A year after the M600 made its EBACE debut and secured European certification, Piper Aircraft is displaying two examples of its flagship turboprop at the show this year. The Florida-based manufacturer – which is also exhibiting its entry-level sister, the M500 – is well on the way to re-establishing itself in a business aviation market many thought it had relinquished when it axed its first jet programme, the single-engined Altaire, in 2011.
It comes, too, as healthy sales of Piper's piston-engined training aircraft to flight schools around the world have put the company on a firmer footing for some time. Production backlogs stretch reassuringly into the 2020s for some types.
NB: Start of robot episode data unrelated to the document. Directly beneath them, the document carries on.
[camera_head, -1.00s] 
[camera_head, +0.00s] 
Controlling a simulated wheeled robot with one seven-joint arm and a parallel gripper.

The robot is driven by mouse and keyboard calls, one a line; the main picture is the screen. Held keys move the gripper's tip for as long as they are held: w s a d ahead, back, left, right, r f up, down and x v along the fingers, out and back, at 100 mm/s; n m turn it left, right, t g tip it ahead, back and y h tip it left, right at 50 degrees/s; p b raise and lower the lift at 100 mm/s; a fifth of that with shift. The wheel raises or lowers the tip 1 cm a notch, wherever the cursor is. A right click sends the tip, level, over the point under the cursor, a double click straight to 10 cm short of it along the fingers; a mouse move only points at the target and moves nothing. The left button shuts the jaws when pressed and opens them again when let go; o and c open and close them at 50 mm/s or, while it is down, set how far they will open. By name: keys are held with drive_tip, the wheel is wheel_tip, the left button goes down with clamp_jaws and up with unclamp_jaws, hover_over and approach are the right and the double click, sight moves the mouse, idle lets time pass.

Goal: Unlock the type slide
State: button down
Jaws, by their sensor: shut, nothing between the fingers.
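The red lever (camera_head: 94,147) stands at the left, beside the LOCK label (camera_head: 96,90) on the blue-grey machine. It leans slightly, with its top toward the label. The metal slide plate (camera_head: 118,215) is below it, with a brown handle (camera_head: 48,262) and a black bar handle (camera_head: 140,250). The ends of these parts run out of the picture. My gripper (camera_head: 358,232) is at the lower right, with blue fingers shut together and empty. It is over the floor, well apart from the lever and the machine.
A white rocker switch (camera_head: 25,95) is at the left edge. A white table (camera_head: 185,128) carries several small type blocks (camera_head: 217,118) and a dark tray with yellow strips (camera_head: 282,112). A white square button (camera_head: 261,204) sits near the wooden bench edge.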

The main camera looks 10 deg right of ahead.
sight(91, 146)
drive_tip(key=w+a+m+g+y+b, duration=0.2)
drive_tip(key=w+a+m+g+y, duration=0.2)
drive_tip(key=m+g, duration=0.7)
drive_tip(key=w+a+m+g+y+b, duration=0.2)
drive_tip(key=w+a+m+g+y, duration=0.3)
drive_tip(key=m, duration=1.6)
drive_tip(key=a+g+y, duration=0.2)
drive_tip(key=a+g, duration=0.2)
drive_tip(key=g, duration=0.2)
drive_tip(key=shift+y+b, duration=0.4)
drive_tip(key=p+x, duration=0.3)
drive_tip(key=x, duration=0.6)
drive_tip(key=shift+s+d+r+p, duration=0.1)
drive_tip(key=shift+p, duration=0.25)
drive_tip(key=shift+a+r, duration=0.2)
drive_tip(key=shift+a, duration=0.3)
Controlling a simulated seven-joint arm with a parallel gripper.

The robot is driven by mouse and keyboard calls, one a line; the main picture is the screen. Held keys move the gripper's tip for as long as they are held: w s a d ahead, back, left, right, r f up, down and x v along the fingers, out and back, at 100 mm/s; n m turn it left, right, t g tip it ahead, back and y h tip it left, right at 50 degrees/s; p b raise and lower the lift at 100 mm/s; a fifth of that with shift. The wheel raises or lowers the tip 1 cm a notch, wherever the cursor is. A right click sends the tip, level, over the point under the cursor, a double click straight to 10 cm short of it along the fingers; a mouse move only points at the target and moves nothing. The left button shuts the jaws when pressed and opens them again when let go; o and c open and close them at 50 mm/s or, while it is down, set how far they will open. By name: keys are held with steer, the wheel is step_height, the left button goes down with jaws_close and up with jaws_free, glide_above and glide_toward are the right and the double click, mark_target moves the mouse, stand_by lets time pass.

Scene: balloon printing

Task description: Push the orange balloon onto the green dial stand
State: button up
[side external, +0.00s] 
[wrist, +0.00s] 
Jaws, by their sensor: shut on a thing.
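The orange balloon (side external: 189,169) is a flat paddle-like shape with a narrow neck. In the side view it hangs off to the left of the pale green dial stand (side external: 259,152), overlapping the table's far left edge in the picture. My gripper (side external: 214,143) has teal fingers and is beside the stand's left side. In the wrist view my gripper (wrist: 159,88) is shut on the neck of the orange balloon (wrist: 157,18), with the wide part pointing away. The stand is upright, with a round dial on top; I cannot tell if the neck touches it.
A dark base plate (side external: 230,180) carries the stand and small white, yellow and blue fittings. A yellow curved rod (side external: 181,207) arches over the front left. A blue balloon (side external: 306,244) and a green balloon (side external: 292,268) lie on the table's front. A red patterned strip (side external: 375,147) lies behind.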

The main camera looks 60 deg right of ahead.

The training market is certainly vital to Piper's long-term viability – the Brunei-owned company announced its biggest-ever deal at February's Singapore air show, a 152-aircraft commitment from a Chinese group that operates airline pilot flight schools. However, chief executive Simon Caldecott has the professional aircraft operator firmly in his sights in Geneva. The $2.8 million Pratt & Whitney Canada PT6A-42A-powered M600 is, he says, "a significant step forward for Piper Aircraft" and a "true business aircraft" that more people are viewing as a "highly attractive platform for Part 135 operations". He expects charter providers in Europe to run the rule over the M600 as a more economical alternative to light jets or single-engined turboprops such as the Daher TBM family.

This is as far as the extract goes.